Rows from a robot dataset

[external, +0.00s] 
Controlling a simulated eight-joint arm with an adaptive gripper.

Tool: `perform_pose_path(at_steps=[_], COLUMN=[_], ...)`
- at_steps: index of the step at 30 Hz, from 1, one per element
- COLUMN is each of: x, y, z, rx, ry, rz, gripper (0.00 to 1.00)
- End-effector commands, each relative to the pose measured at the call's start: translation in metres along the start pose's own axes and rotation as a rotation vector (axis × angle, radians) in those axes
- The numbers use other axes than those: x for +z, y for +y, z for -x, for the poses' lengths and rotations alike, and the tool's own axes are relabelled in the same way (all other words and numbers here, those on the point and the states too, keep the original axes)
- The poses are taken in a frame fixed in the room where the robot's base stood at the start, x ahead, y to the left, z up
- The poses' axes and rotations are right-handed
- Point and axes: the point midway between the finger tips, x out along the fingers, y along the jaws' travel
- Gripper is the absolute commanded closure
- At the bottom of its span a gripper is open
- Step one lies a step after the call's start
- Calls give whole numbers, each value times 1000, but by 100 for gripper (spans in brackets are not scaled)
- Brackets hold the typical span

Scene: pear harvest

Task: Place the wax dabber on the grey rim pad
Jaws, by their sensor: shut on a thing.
==
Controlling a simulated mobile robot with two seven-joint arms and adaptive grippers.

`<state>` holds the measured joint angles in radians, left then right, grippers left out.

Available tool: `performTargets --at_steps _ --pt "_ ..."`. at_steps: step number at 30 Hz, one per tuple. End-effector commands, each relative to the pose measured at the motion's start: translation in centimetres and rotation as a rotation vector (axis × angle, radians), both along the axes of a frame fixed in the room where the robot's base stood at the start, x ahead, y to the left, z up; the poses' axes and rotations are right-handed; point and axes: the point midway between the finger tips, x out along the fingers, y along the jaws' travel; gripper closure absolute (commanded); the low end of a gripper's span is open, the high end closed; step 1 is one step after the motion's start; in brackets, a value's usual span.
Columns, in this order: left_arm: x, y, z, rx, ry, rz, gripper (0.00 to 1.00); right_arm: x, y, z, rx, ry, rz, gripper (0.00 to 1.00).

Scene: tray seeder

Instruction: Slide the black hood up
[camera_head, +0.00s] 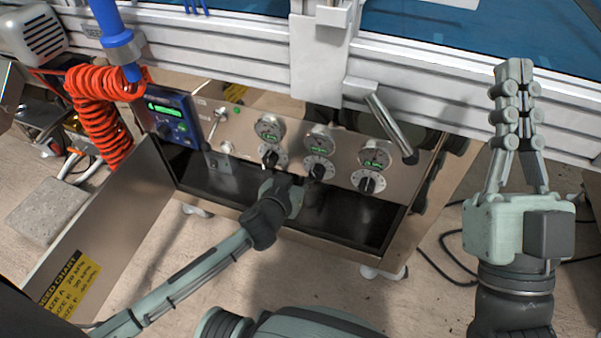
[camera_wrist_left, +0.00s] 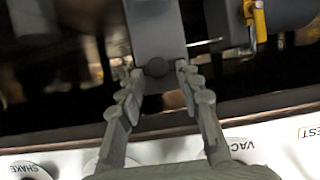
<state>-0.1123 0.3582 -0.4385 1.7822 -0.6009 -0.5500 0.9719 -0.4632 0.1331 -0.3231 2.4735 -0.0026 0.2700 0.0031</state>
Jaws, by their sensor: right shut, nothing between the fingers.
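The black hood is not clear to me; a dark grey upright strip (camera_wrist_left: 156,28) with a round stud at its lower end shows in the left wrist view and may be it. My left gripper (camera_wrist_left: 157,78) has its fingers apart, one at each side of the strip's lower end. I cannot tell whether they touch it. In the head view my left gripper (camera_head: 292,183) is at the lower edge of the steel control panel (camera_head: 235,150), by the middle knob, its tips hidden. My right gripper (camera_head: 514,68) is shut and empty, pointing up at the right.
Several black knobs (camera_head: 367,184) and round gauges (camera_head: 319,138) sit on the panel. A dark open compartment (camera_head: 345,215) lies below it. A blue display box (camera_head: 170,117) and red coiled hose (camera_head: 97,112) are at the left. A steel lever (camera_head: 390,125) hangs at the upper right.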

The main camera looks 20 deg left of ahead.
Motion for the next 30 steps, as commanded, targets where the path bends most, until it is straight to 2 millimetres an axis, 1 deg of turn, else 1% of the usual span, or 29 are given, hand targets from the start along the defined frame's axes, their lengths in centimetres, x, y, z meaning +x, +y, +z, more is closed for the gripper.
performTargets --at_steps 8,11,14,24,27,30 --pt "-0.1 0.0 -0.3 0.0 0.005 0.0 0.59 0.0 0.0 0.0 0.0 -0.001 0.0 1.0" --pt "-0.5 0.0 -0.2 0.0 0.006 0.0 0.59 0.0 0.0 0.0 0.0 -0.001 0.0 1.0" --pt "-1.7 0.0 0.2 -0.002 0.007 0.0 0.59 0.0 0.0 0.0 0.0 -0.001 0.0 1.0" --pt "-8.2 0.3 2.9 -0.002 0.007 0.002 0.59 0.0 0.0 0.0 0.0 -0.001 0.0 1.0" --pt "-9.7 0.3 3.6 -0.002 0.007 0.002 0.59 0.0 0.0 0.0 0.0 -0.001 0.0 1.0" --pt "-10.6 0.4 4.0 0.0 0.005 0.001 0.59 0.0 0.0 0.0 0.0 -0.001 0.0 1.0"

- **WHAT IS REQUIRED**
Copy each line of the data above that holds "absolute".

- **EXERCISE RESULT**
- Gripper is the absolute commanded closure
Available tool: `performTargets --at_steps _ --pt "_ ..."`. at_steps: step number at 30 Hz, one per tuple. End-effector commands, each relative to the pose measured at the motion's start: translation in centimetres and rotation as a rotation vector (axis × angle, radians), both along the axes of a frame fixed in the room where the robot's base stood at the start, x ahead, y to the left, z up; the poses' axes and rotations are right-handed; point and axes: the point midway between the finger tips, x out along the fingers, y along the jaws' travel; gripper closure absolute (commanded); the low end of a gripper's span is open, the high end closed; step 1 is one step after the motion's start; in brackets, a value's usual span.

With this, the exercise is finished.